* [Data provided]:
------------------------------------

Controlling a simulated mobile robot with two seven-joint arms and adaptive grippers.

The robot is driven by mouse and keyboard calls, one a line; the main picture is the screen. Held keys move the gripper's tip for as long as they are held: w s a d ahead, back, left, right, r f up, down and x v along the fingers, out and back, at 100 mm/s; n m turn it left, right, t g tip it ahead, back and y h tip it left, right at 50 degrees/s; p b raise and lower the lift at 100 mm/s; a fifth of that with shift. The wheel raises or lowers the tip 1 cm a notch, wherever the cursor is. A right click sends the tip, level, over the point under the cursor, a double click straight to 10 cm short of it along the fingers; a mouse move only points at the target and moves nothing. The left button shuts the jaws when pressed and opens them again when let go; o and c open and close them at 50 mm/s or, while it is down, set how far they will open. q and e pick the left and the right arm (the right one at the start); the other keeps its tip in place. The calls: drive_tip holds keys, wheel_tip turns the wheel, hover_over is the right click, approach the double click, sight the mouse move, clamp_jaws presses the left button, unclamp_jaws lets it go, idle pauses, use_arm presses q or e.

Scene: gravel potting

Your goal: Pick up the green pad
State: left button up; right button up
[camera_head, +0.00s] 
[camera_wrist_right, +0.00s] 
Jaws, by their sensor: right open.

------------------------------------

* [Goal]: Return the lines above, from the one containing "[camera_head, +0.00s]" to the end, exactly as they stand.

* [Output for this task]:
[camera_head, +0.00s] 
[camera_wrist_right, +0.00s] 
Jaws, by their sensor: right open.

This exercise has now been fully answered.